Barring a 'calamity,' there is no need to consider an emergency rate cut, Poole said.

'No one has called up and said the sky is falling,' Poole said today. 'As I talk to companies, their capital spending plans are intact.'

Moreover, those looking for a cut in September should note Poole’s warning:

Poole said he didn't regret that the Aug. 7 statement retained a bias against inflation. He also said that while consumer price gains are 'moving in the right direction,' the 'job is not done.'

Important comments as they came after the release of today’s CPI report for July. While the trend appears to be in the right direction, the Fed simply lacks conviction inflation will continue to head in their desired direction. Not really that surprising – although core CPI was up just 0.2%, after a downward rounding, note that the 3-month annualized rate stands at 2.5%, well above an acceptable rate.

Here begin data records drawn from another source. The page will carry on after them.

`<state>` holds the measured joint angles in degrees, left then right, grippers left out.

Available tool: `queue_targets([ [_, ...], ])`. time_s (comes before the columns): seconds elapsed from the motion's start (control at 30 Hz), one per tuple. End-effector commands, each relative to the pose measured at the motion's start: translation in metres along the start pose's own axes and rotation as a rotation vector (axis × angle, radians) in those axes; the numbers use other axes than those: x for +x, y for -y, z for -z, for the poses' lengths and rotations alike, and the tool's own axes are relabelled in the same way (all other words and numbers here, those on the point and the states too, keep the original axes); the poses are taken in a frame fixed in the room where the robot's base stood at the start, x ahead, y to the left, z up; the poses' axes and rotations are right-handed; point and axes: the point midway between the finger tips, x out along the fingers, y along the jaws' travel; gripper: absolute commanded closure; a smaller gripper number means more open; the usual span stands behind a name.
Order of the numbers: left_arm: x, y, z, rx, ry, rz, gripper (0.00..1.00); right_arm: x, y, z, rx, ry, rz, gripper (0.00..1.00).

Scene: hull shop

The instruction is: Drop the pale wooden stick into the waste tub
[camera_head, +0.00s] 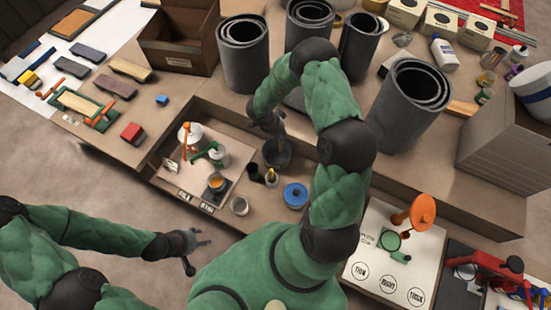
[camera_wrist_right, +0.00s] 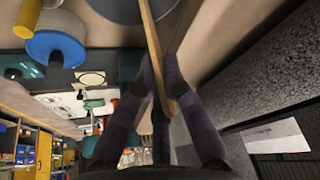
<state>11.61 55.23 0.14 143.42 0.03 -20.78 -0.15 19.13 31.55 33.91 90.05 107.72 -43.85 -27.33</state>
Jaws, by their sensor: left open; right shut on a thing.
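In the right wrist view the pale wooden stick (camera_wrist_right: 154,45) is between the fingers of my right gripper (camera_wrist_right: 160,72), which is shut on it. The stick's far end runs out of the top of that view, beside a grey round surface that may be the tub. In the head view my right gripper (camera_head: 277,125) is just above and behind a dark grey tub (camera_head: 277,155), which looks like the waste tub. The stick cannot be made out there. My left gripper (camera_head: 190,246) is open and empty, low over the floor in front of the bench.
Tall dark grey rolls (camera_head: 243,60) stand behind the tub, with another roll (camera_head: 405,105) to the right. A blue lidded pot (camera_head: 295,195), small cups and a glass (camera_head: 239,205) stand in front. A cardboard box (camera_head: 510,135) is at right.

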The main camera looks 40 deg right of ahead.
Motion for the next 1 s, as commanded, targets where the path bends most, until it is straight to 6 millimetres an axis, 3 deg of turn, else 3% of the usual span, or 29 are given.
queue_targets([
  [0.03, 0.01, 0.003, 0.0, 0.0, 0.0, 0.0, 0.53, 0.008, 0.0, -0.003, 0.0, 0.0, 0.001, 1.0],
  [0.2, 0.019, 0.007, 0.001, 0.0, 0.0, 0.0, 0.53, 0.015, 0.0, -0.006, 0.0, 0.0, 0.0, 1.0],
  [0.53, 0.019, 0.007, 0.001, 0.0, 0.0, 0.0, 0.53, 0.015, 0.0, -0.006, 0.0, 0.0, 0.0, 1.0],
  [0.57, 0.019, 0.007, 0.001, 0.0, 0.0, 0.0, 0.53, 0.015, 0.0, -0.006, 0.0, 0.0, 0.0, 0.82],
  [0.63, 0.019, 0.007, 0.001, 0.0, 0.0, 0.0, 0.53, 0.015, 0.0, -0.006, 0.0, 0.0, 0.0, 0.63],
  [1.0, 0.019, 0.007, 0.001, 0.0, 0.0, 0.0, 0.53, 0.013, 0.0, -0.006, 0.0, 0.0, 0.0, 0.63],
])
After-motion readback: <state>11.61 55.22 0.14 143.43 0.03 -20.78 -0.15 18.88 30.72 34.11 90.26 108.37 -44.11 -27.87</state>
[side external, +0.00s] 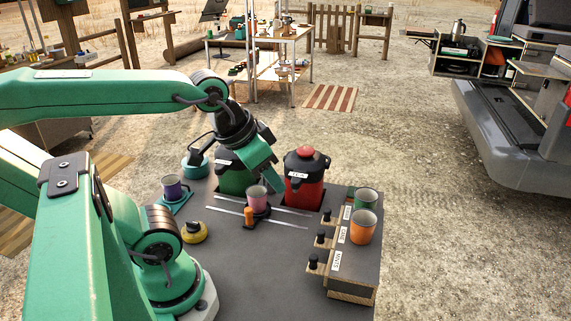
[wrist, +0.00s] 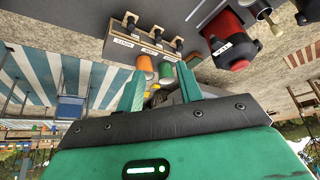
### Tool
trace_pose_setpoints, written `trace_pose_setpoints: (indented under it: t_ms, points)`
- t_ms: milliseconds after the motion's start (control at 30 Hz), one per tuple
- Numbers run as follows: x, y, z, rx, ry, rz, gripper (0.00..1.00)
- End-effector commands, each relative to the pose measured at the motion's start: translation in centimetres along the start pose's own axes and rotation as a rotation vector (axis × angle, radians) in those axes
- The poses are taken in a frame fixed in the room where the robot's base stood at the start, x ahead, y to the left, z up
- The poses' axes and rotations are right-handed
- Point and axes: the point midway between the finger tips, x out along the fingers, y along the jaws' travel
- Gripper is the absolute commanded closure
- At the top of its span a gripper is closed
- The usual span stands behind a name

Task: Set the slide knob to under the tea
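The slide is a pair of thin pale rails (side external: 290,224) on the dark tabletop, with a carriage carrying a pink cup (side external: 257,197). An orange knob (side external: 249,216) stands at the carriage's front left. The carriage sits in front of the gap between a green urn (side external: 236,182) and a red urn (side external: 304,188), left of the red one. The red urn (wrist: 228,45) shows upside down in the wrist view; its short label may read TEA. My gripper (side external: 268,186) is above and behind the pink cup, in front of the urns. In the wrist view its fingers (wrist: 160,70) are apart and empty.
The front tabletop is clear.

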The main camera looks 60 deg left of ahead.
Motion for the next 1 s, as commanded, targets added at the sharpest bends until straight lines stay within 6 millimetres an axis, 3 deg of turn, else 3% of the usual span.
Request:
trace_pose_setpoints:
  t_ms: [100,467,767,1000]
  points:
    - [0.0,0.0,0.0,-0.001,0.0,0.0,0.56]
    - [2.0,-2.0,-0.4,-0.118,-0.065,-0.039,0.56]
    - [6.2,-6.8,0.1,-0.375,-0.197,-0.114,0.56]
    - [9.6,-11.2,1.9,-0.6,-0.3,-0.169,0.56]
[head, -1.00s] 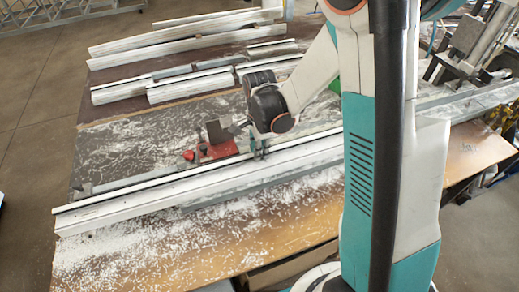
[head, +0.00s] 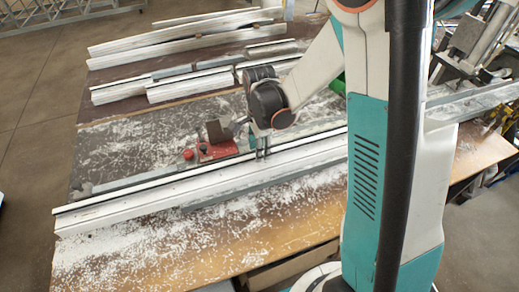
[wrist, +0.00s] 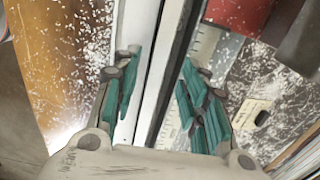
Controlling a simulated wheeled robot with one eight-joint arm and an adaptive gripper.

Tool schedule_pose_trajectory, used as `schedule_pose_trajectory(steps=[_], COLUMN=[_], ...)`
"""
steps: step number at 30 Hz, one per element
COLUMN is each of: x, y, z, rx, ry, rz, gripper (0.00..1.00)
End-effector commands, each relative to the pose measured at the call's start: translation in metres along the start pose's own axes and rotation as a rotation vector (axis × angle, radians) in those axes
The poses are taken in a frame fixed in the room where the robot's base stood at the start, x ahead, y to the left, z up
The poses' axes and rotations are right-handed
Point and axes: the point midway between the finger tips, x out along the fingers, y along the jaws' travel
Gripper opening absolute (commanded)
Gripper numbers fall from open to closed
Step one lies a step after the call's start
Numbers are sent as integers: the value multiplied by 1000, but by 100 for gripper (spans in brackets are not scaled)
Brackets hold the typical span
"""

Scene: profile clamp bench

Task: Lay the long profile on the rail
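The long profile (head: 130,206) is a long white bar lying lengthwise along the front part of the bench. In the wrist view its white face (wrist: 145,30) runs up the picture beside a dark lengthwise slot. My gripper (head: 263,154) is low over the profile, right of the red clamp block. In the wrist view the teal fingers of my gripper (wrist: 160,85) stand apart on either side of the slot, with nothing clearly pinched. A grey rail with scale marks (wrist: 203,45) runs beside the profile; it also shows behind the profile in the head view (head: 125,183).
A red clamp block (head: 217,150) with a dark pad stands just behind the profile. Several more white profiles (head: 180,45) lie at the back of the bench. White chips cover the wooden front edge (head: 190,240). A metal machine (head: 470,45) stands at the right.

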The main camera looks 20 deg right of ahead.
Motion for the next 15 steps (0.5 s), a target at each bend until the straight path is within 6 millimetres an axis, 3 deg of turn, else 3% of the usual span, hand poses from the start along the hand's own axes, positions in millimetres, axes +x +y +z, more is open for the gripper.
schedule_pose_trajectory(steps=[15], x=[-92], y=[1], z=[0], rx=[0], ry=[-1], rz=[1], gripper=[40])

As I noted earlier this week, the Fed is considerably more deliberate than market participants when it comes to changing policy. The flow of data so far is not supportive of a rate in September.  To be sure, retail sales data were not spectacular, but consumer weakness is expected by the Fed – they anticipate a rising savings rate. Industrial production was ahead of expectations, and, most importantly, the June trade figures are likely to push 2Q07 above 4%. Don’t ignore the potential for the external sector to support growth in the quarters ahead. Exports growth looks set to continue, while sagging consumption is likely to come at the expense of import growth – those flat screen TV’s are not made on these shores.

Felix Salmon has posted what I believe to be a misleading chart suggesting that the Fed changed policy in the past week. Thankfully William Polley provides some context, noting that the downward pull on the effective Fed Funds rate is being driven by few trades at extremely low rates.  Importantly, he notes that the high end of the trading range remains right where is should be. My interpretation of the low trades is that the New York Fed is erring on side of caution, not unreasonable given the current frenzied state of market participants.

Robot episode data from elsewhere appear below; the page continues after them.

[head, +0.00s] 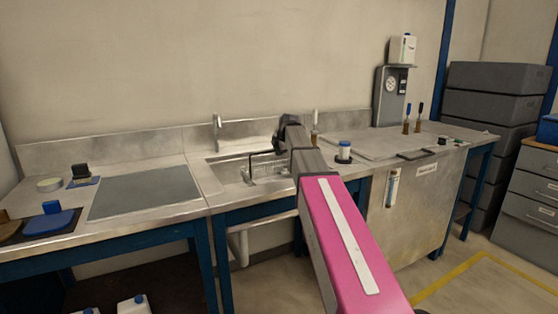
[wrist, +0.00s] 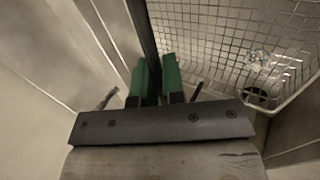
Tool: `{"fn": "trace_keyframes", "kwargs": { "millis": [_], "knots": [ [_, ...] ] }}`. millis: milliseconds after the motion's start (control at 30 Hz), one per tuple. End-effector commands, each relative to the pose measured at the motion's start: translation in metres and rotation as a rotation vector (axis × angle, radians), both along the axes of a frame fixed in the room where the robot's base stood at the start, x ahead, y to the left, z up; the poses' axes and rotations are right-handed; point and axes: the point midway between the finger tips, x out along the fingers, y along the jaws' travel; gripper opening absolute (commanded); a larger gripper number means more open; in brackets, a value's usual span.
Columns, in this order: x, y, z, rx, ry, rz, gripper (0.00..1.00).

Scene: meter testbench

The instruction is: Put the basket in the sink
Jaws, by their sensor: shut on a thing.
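The basket (wrist: 215,38) is a wire mesh basket, seen from above at the right of the wrist view. In the head view its wire side (head: 266,170) shows within the outline of the steel sink (head: 218,165). The sink's round drain (wrist: 257,96) shows through the mesh. My gripper (wrist: 158,78) has green fingers closed on the basket's dark upright handle part. In the head view my arm hides part of the basket and the sink's right side. I cannot tell whether the basket touches the sink floor.
A tap (head: 217,130) stands behind the sink. A grey worktop panel (head: 140,192) lies to the left.

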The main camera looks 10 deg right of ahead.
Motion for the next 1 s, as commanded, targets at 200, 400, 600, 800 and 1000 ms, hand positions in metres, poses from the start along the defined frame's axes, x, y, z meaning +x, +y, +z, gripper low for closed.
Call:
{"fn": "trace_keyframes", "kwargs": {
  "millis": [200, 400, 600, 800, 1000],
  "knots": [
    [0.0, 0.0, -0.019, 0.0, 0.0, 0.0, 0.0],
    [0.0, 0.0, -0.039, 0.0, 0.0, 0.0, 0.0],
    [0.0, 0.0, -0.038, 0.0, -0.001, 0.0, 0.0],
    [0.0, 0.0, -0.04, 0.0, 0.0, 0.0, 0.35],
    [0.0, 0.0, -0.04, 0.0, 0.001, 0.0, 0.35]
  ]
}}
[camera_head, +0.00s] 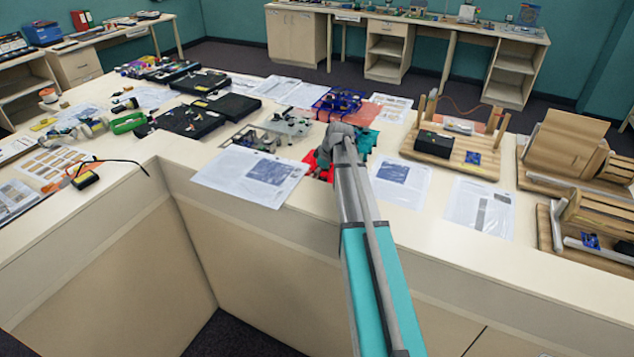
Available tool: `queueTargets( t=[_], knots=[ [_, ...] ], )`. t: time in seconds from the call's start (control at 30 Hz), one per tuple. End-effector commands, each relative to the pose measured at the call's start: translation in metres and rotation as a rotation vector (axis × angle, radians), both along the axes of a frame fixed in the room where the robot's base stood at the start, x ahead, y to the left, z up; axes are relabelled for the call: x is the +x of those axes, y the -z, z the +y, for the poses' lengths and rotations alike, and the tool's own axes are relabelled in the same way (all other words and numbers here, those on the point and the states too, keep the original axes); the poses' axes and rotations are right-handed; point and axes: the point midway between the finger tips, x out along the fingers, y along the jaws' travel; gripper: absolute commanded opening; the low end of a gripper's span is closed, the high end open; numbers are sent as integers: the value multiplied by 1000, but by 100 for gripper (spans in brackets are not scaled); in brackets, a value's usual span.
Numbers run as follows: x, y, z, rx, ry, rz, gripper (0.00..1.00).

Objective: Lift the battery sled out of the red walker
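A red object (318,166), likely the red walker, sits near the front edge of the counter. My arm reaches forward over it, and the arm's grey wrist (338,135) covers most of it. Only a red part to the left of the wrist shows. My gripper's fingers are hidden behind the wrist, so I cannot see whether they touch anything. I cannot make out the battery sled. A teal piece (369,137) shows just right of the wrist; I cannot tell what it belongs to.
A grey walker-like device (288,127) stands left of the wrist, and a blue frame (338,101) stands behind it. A wooden board with posts (455,152) is to the right. Printed sheets (250,173) lie on both sides. Black cases (183,121) crowd the left.

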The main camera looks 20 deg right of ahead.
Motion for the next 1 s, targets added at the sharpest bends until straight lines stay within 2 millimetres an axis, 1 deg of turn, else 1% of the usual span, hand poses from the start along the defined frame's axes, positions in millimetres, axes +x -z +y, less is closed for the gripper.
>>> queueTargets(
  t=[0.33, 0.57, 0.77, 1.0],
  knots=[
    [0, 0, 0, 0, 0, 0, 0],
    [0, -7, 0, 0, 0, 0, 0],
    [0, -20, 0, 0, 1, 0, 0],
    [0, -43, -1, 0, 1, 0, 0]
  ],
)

I will quibble with this from Polley:

Remember also that this infusion of liquidity represents reserves, or base money. It doesn't get multiplied through the deposit process unless banks lend those reserves to create new deposits. Something tells me that's not going to be an enormous risk in this case. Intermediaries are more likely to be carrying some excess reserves at this point.

The reason this is not a risk is the seemingly forgotten fact that these are temporary operations – all with the exception of one 14-day operation last Thursday are overnight repos. The money goes in, the next morning it goes out and new money, if necessary, is put in. Financial reporters insist on ignoring the second part of a repo operation. And clearly banks will not lend out money they know they will only hold for 24 hours or less. 

Of course, the Fed does also change the size of its portfolio with permanent open market purchases. This would permanently change the amount of base money available for loans and the money creation process. The last such operation was on May 3 for $1.4 billion. I hope the NY Fed is not planning another permanent purchase anytime soon – who knows how it will be interpreted.

Bottom Line:  The path to a rate cut will not be as direct as appears to be priced into markets; the Fed will resist until they see hard data to justify a policy shift.